After Fujii presented her work, Lars Waldorf provided a short appraisal and critique of her arguments. Additionally, he contributed some suggestions for further research toward which Fujii is directing her study. First, Waldorf questioned whether or not the study of social networks could potentially serve as a predictive tool in determining future patterns of violence. Second, he suggested that the role of greed and opportunism in convincing locals to participate in the violence was essential in the event and thus warrants further inquiry. Finally, he believes that the expressions of violence throughout the genocide are indicative of a further need on the part of Hutus to de-humanize their Tutsi neighbors. The particular brutality of many of the killings, according to Waldorf, seems to indicate a need on the part of the génocidaires to separate themselves from their victims through vicious brutality. The suggestions for further research would, in his view, provide a powerful supplement to Fujii's work and potentially bolster the cogency of her arguments.
From a policy perspective, Waldorf believes that Fujii's research effectively refutes the "ethnic hatred" thesis that was so influential in the Clinton administration's dealings with mass killings in both Rwanda and the Balkans.
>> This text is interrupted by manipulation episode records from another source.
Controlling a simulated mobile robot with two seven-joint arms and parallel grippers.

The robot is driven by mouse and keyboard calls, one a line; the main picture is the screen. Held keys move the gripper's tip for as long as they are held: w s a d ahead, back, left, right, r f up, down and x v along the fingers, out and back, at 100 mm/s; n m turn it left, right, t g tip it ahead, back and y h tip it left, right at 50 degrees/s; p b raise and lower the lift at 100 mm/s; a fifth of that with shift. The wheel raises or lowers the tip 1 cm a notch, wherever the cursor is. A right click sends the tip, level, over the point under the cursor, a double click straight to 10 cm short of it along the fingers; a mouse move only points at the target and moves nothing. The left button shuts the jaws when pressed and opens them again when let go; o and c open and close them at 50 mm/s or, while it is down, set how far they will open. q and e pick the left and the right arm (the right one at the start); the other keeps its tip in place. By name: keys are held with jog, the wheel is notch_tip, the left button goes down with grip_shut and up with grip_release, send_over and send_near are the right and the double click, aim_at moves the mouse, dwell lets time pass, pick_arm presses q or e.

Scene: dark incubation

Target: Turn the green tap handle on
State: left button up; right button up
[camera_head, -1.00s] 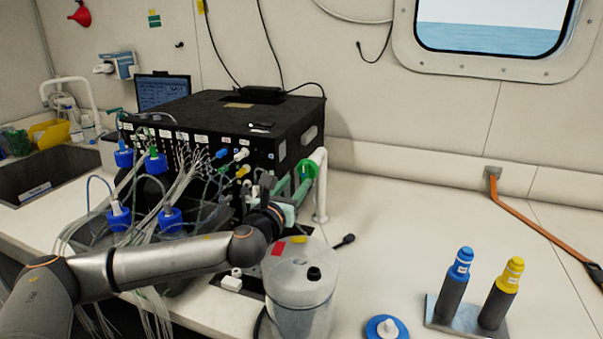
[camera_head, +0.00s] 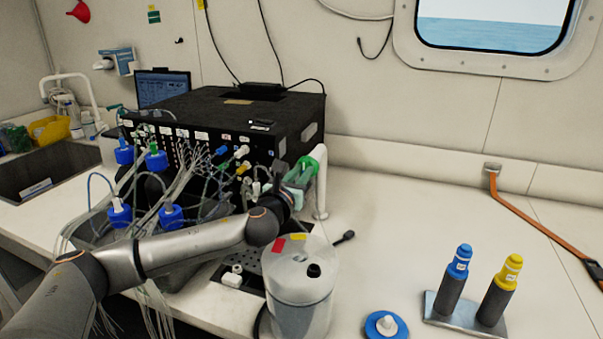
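The green tap handle (camera_head: 308,168) sits at the top of a white standing pipe (camera_head: 321,190), just right of the black box. My left gripper (camera_head: 297,178) is at the handle, its fingers overlapping the green part. It covers part of the handle. I cannot tell whether the fingers are closed on it or only beside it. My right gripper does not show.
The black box (camera_head: 225,115) with many thin tubes stands behind my left arm. Blue-capped bottles (camera_head: 121,215) stand left. A translucent canister (camera_head: 300,295) stands below the gripper. Blue and yellow bottles (camera_head: 459,262) stand on a metal plate at right. The counter's right side is mostly clear.

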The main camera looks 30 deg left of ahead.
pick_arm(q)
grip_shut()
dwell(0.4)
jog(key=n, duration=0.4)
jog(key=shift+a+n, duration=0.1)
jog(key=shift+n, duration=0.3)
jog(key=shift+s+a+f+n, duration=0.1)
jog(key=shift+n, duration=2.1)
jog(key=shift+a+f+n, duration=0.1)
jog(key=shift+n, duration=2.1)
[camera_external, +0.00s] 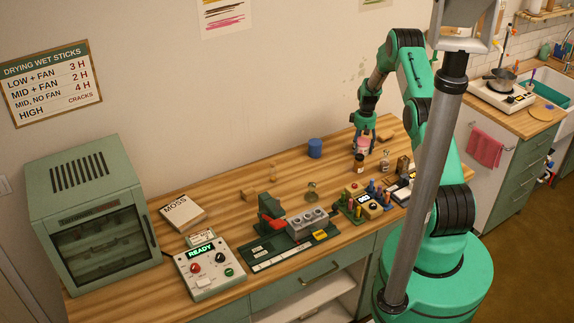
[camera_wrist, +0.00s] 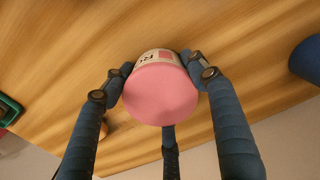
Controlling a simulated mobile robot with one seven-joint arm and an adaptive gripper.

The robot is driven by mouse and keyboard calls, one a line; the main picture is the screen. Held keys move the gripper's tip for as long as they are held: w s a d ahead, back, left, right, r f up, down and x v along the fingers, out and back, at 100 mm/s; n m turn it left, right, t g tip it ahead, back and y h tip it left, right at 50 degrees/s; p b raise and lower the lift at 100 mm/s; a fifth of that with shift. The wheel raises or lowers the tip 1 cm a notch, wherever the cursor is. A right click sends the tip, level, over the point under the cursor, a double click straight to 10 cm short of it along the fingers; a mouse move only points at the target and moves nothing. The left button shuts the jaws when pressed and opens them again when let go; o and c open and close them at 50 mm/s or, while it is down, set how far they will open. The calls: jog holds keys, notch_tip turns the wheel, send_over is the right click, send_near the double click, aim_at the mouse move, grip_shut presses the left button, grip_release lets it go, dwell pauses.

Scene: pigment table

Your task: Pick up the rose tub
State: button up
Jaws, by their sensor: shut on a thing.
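The rose tub (camera_wrist: 161,92) is a short pink-lidded pot with a pale label, seen large in the wrist view. It shows small and pink in the external view (camera_external: 363,145), near the far right of the wooden table. My gripper (camera_wrist: 158,78) has its dark fingers closed around the tub's sides, with another finger at its lower edge in the wrist view. In the external view my gripper (camera_external: 365,138) points down over the tub. I cannot tell whether the tub touches the table.
A blue tub (camera_external: 315,148) stands to the left of my gripper, with free wood between. A small dark-capped bottle (camera_external: 359,162) stands just in front of the rose tub. A wooden block (camera_external: 386,135) lies behind right. A press (camera_external: 290,232) and a control box (camera_external: 209,271) stand farther left.

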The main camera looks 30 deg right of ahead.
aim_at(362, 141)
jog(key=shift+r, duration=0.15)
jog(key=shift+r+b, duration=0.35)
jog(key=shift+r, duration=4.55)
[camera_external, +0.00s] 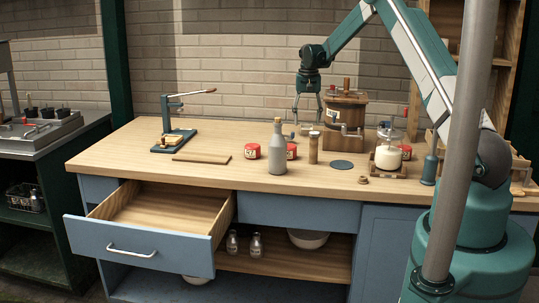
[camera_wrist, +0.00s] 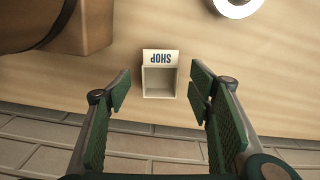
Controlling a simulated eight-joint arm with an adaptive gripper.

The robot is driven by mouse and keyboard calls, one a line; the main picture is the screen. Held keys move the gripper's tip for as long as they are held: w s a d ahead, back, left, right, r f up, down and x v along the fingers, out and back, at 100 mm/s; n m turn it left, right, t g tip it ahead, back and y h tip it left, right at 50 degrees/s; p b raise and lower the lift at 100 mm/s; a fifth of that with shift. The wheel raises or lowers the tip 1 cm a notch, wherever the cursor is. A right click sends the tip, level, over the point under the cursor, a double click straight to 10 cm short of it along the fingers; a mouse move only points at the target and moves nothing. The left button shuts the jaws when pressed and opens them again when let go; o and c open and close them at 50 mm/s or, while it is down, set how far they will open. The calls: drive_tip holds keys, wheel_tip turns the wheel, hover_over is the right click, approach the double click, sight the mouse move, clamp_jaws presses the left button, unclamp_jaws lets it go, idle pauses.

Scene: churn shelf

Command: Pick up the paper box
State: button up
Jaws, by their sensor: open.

He views her work as an important contribution that helps bridge the distance between state-sponsored genocide and how it is actually performed at the local level. International law regarding genocide is heavily based on the "ethnic hatreds" thesis in explaining the crime and thus, according to Waldorf, must be revised accordingly. Moreover, in the specific case of Rwanda, a number of measures were taken to uproot genocidal ideology, ranging from press censorship to criminalizing certain behavior and language. Since ethnicity did not figure into the thinking of many of the local courts and trials in the post-genocide era, a notion that is supported by Fujii's findings, Waldorf indicated that these policies may be misdirected and unnecessarily repressive. He posited that identities are fluid and thus approaching incidents such as genocide from an ethnicity-based, limited perspective is impractical and ultimately flawed. Fujii's work is, therefore, a useful text that can help make the necessary alterations to current international genocide policy.
Though numerous questions surrounding the issue of genocide remain, studies such as Fujii's Killing Neighbors serve a purpose that extends beyond the academic realm. By seeking to clarify the complex processes that lead to and perpetuate organized mass violence, genocide scholars provide valuable insights that can further inform preventative and interventionist policy measures. The inclusion of such material into the legislative process could improve the flexibility of such measures and thus bolster its effectiveness in dealing with the problem of genocide. Only through a revision of current international policies can the world's promise of "Never again" be truly fulfilled.